╔══

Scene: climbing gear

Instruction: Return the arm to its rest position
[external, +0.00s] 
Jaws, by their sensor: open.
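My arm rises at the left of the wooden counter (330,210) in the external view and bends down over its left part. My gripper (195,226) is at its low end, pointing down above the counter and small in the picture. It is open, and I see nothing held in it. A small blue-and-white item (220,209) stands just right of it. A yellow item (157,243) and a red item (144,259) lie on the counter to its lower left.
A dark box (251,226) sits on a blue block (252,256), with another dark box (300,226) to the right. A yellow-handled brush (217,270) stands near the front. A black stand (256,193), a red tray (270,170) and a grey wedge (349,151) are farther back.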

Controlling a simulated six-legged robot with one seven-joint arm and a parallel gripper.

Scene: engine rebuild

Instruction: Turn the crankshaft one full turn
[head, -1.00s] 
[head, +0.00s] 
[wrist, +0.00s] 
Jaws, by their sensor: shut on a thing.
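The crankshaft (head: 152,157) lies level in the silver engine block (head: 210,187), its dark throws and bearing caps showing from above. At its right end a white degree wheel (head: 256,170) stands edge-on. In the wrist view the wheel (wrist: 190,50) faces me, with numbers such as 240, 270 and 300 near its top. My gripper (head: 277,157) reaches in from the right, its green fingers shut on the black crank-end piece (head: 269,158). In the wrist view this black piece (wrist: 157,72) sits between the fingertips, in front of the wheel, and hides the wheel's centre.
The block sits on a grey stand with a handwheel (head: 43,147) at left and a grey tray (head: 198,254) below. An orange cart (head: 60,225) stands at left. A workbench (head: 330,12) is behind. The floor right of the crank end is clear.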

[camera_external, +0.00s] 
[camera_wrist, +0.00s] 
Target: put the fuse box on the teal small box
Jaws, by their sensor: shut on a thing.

╚══

**TASK REQUIREMENTS**
Identify and copy the lines holding the word "Scene".

**ANSWER TO THIS PROBLEM**
Scene: climbing gear
Scene: engine rebuild

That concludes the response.